2. To improve the computation efficiency, discrete actions are used instead of continuous actions. In addition, we divided the beamformer into two parts, namely, the transmit power and the beam direction in order to minimize the interference.
3. We designed a specific reward function to make sure the transmission rates of primary users are larger than a given threshold, and avoid to generate too much interference to secondary users.
1. A Machine Learning Approach for Beamforming in Ultra Dense Network Considering Selfish and Altruistic Strategy
Coefficients of selfish and altruistic strategy. They proposed to use deep reinforcement learning to determine the balancing coefficients of selfish and altruistic strategy in coordinated beamforming. The method of using balance coefficient to coordinate beamforming is novel.
MIMO configuration. The performance of the proposed scheme was simulated and evaluated by experiments with arguments regarding multiple input and multiple output (MIMO) configuration, shadow fading and state design options. This paper elaborates on the formulation of beamforming in MIMO configuration, which can inspire subsequent researchers.
2. Multi-Agent Double Deep Q-Learning for Beamforming in mmWave MIMO Networks
Distributed multi-agent algorithm. They proposed a distributed multi-agent double deep Q-learning network (DDQN) solution for beamfoming in mmWave MIMO networks. The proposed learning-based algorithm can achieve comparable performance with respect to exhaustive search while operating at much lower complexity.
Dynamic environment. In this system, users (UEs) move to different locations at each time, and may be served by different base stations (BSs) according to the adopted largest received power association criterion. The simulation results illustrate that the proposed distributed multi-agent DDQN solution adapts to UEs’ mobility.
3. Reconfigurable Intelligent Surface Assisted Multiuser MISO Systems Exploiting Deep Reinforcement Learning
RIS. They investigated the joint design of transmit beamforming at the BS and phase shifts at the reflecting reconfigurable intelligent surface (RIS) to maximize the sum rate of multiuser downlink multiple input single output (MISO) systems utilizing DRL, assuming that direct transmissions between the BS and the users are totally blocked.
DDPG framework. They use policy-based deep deterministic policy gradient (DDPG) derived from Markov decision process to address continuous beamforming matrix and phase shifts. Since the transmit beamforming matrix and the phase shifts are continuous, the performance of DDPG is better, in contrast to designs addressing the discrete action space.
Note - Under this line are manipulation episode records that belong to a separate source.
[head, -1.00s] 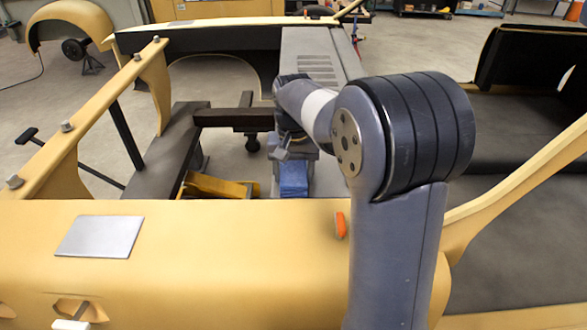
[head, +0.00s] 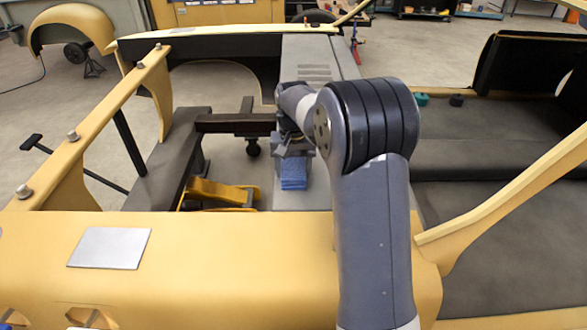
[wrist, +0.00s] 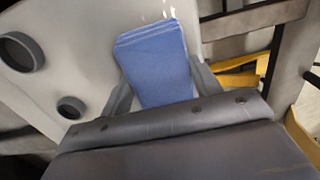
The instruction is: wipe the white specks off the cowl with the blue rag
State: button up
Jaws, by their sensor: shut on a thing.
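The blue rag (head: 293,180) hangs below my gripper (head: 296,147), beyond the yellow body panel. In the wrist view the folded blue rag (wrist: 160,65) is held between the two fingers of my gripper (wrist: 157,85), which is shut on it. Behind the rag is a light grey panel (wrist: 85,40) with dark round rings, apparently the cowl; its grey top with louvres shows in the head view (head: 318,50). A few small white specks (wrist: 167,13) show just past the rag's far edge. I cannot tell whether the rag touches the panel.
The wide yellow panel (head: 230,260) lies in front, with a silver plate (head: 110,248) on it. A yellow rail with bolts (head: 95,120) is at left, dark frame beams (head: 235,123) in the middle. A teal item (head: 421,99) and a dark one (head: 456,100) sit at right.

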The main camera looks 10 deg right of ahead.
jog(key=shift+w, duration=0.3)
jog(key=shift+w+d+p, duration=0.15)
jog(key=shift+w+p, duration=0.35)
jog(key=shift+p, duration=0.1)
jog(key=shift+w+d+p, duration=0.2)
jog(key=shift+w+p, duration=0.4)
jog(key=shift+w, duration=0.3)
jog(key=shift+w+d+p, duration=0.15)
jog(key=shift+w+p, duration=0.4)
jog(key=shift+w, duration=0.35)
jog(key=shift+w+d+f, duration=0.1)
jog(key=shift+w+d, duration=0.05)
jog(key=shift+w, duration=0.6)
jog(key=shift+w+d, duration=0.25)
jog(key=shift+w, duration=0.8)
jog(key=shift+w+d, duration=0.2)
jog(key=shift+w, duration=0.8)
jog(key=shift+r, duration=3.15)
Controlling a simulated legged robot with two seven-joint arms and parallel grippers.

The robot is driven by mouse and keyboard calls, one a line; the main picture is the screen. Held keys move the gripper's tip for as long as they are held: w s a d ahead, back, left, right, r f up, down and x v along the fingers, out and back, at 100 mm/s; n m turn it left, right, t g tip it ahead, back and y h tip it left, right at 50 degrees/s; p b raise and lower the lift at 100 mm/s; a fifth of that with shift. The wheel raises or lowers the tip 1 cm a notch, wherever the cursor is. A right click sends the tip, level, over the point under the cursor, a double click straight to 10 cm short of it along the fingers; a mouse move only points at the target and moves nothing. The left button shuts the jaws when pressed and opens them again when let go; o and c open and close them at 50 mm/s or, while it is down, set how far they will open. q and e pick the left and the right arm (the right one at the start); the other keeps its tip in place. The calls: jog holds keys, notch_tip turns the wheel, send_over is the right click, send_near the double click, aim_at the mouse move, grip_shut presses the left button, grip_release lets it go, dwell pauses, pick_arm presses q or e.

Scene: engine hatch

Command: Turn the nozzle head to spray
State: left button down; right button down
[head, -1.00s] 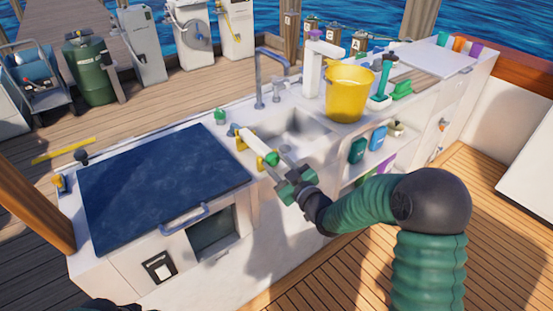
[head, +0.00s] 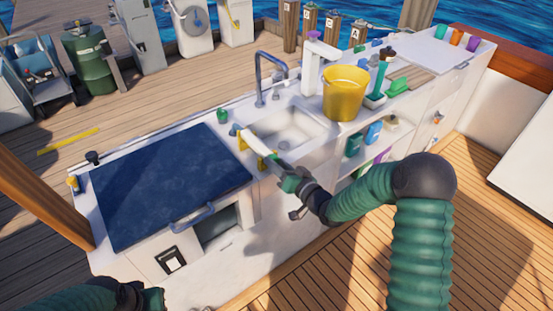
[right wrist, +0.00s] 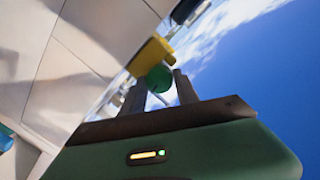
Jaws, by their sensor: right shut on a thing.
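The nozzle, a pale bar with yellow parts (head: 262,162), lies at the left edge of the sink in the head view. In the right wrist view its yellow part (right wrist: 152,53) sits just beyond a round green head (right wrist: 160,78). My right gripper (right wrist: 160,90) is shut on this green head, with one dark finger on each side. In the head view my right gripper (head: 283,174) reaches the near end of the nozzle and hides the green head. My left gripper (head: 150,298) is at the bottom left edge; its fingers cannot be made out.
A blue hatch lid (head: 165,185) with a handle lies left of the nozzle. The sink (head: 295,128) with a faucet (head: 262,75) is behind it. A yellow bucket (head: 344,95) stands right of the sink. The wooden deck (head: 300,270) in front is clear.

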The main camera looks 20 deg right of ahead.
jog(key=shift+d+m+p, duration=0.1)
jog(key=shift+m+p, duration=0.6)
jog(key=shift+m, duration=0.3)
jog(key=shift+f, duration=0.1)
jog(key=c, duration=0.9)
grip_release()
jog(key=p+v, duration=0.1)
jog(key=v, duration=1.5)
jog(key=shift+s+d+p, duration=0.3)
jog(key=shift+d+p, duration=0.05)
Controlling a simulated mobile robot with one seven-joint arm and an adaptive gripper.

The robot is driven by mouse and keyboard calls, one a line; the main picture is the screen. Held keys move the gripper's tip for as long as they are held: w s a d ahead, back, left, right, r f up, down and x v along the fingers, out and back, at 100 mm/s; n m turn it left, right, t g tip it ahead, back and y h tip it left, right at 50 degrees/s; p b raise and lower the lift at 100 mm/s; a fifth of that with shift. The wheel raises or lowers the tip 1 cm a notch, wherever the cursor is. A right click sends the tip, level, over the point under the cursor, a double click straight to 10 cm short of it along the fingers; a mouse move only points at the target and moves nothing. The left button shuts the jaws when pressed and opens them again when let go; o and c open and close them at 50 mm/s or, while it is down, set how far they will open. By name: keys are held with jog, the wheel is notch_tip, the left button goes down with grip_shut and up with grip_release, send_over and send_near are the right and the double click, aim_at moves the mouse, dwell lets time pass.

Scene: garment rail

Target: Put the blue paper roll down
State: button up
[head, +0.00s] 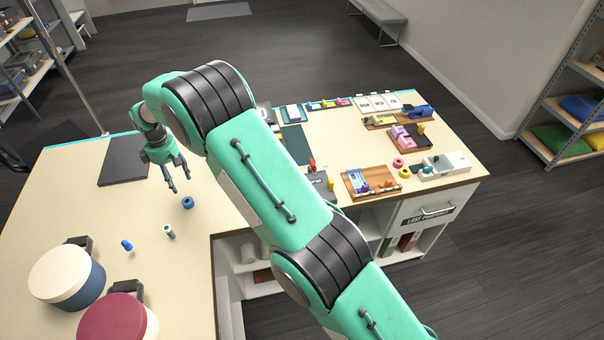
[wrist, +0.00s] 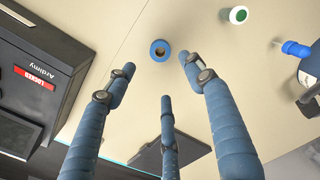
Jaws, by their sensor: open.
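The blue paper roll (head: 187,202) is on the cream tabletop, with its hollow end facing up. In the wrist view the same roll (wrist: 154,56) lies just beyond my fingertips, apart from them. My gripper (head: 173,187) is above the table, a little up and left of the roll in the head view. Its three blue fingers (wrist: 158,78) are spread open with nothing between them.
A green-and-white roll (head: 168,231) and a small blue item (head: 127,245) stand nearby. Two round lidded boxes, cream (head: 62,273) and maroon (head: 115,320), are at the front left. A dark mat (head: 122,174) lies behind. Bare tabletop surrounds the roll.

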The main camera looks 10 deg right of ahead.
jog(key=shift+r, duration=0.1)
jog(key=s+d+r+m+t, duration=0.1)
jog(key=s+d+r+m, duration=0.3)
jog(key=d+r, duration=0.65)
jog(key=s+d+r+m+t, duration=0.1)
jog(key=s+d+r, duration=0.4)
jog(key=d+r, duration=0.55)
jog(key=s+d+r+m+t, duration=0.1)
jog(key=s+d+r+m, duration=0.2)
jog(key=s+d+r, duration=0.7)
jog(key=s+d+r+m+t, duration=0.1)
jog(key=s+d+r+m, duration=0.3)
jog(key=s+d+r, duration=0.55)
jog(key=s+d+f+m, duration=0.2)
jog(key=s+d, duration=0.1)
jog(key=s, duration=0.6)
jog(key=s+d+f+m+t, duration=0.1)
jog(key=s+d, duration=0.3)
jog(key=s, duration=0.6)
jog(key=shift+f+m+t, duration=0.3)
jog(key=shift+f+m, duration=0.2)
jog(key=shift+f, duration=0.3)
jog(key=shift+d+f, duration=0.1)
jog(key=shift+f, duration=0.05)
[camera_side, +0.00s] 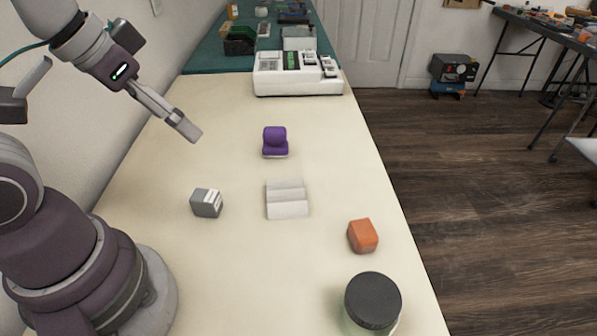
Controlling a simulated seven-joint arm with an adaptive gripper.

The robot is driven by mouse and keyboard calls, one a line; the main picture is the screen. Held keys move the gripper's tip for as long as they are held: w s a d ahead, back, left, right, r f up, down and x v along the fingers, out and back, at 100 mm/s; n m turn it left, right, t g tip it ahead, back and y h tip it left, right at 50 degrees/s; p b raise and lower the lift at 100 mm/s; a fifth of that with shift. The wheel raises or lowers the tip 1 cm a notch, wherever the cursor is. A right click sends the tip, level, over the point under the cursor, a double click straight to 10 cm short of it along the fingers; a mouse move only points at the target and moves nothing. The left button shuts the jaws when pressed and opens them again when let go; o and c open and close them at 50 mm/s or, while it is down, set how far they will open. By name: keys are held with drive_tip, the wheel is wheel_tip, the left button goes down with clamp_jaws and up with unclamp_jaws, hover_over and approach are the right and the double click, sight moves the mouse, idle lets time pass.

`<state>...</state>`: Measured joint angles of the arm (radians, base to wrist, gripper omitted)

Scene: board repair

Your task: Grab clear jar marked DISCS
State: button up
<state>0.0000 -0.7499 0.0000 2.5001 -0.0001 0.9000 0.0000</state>
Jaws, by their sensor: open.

Low complexity. The proposed DRL based algorithm has a very standard formulation and low complexity in implementation, without knowledge of explicit model of wireless environment and specific mathematical formulations. Such that it is very easy to be scaled to various system settings.
4. Towards Energy Efficient Resource Allocation: When Green Mobile Edge Computing Meets Multi-Agent Deep Reinforcement Learning
System model. The issue of MEC-empowered energy efficient resource allocation has not been well studied. They presented the system model for green mobile edge computing (MEC) scenarios and formulated the long-term average energy efficiency maximization problem.
PPO framework. They proposed a decentralized MADRL resource allocation algorithm for energy efficiency in green MEC. The algorithm adopted PPO framework which is novel in DRL. Compared to the three baseline methods (i.e., DQN, FP, and Random), their proposed algorithm achieved the best performance under different environment settings.
Robustness. They conducted extensive experiments to evaluate the effectiveness and robustness of their proposed algorithm.
5. A Two-Hops State-Aware Routing Strategy Based on Deep Reinforcement Learning for LEO Satellite Networks
DRL for LEO satellite networks. A two-hops state-aware routing strategy based on deep reinforcement learning (DRL-THSA) was proposed for LEO satellite networks. In DRL-THSA, each node collect link state information within two-hop neighbors and makes routing decisions based on the information. The link state information is interacted between nodes through Hello packets; therefore, the DRL-THSA discover the node failure event in time and change the next hop node.
Novel link state. A setup and update method of link state was proposed. The link state is divided into three levels, and the traffic forwarding strategy for each level is presented, which allows DRL-THSA to cope with link congestion.
6. Leveraging Deep Reinforcement Learning for Traffic Engineering: A Survey
DRL-based traffic engineering (TE). They present a comprehensive overview of DRL-based TE and the TE issues within the scope of the paper from three aspects, namely, routing optimization, congestion control, and resource management. Having distilled the major TE issues, they discuss the general procedure of formulating TE as a RL problem based on their analogy. Finally, they review fundamental DRL algorithms classified into three types, namely, value based, policy-based, and actor-critic. It is helpful for readers quickly to establish their understanding of DRL algorithm and the feasibility of DRL in TE issues.
Detailed literature review. They conduct a detailed literature review on applications of DRL in TE from three categories including routing optimization, congestion control, and resource management. The research works are introduced from basic DRL models to advanced DRL models, along with their comparison and relationship.